Als wordt gekeken naar het derde jaar van het voortgezet onderwijs, zit 54 procent van de leerlingen op het vmbo. Tien jaar geleden was het aandeel vmbo’ers 59 procent. Binnen het vmbo neemt het aandeel leerlingen dat de gemengde of theoretische leerweg volgt toe. Ook het aandeel leerlingen op de havo en het vwo nam de afgelopen tien jaar toe.
Meisjes gaan vaker naar de havo en vooral het vwo en minder vaak naar de beroepsgerichte leerwegen van het vmbo dan jongens. Leerlingen met een niet-westers allochtone achtergrond gaan duidelijk minder vaak naar havo/vwo dan autochtone leerlingen.
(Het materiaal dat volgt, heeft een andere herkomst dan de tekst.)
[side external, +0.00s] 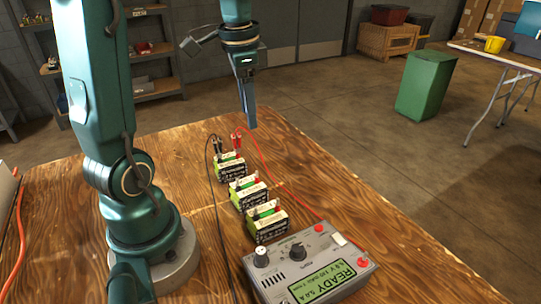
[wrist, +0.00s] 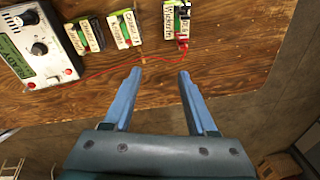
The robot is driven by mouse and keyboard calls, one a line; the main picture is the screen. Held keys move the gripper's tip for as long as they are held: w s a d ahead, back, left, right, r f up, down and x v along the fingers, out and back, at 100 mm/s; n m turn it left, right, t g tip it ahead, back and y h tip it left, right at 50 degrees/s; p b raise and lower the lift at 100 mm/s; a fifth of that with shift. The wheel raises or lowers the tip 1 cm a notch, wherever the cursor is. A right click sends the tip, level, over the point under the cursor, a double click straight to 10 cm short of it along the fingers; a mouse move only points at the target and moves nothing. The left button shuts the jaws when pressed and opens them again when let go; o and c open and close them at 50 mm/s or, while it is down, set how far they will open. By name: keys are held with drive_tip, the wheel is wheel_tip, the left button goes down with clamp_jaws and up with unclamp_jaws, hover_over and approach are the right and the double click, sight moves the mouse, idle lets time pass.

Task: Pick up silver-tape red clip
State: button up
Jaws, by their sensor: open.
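Red clips (side external: 237,138) stand on the right end of the farthest battery (side external: 231,168) in the side view. In the wrist view, red clip parts (wrist: 183,42) show at the lower end of the battery labelled in black letters (wrist: 175,20). A red cable runs from there to the charger. I cannot make out silver tape on either view. Dark clips (side external: 215,143) stand at the same battery's left end. My gripper (side external: 251,126) is open and empty, pointing down, above and beyond the red clips. Its two blue fingers (wrist: 160,73) are apart, with bare wood between them.
Two more batteries (side external: 249,193) (side external: 267,222) stand in a row toward the grey charger (side external: 312,272), whose green screen reads READY. The black cable (side external: 216,205) runs along the left of the batteries. The wooden table (side external: 400,235) is clear to the right.

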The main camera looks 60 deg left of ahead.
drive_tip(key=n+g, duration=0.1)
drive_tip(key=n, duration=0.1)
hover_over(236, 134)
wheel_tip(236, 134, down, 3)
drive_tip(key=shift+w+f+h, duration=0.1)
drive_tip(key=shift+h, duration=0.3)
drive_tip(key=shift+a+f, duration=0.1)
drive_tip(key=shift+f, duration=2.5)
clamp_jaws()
Van de niet-westerse allochtonen zat 33 procent op de havo, het vwo of in een gemeenschappelijk leerjaar tegen 49 procent van de autochtonen.
Het verschil is sinds 2003-2004 wel iets kleiner geworden. In dat jaar bedroegen de percentages respectievelijk 28 en 46 procent. Vooral Marokkaanse jongeren haalden veel van hun (grote) achterstand in, meldt het CBS.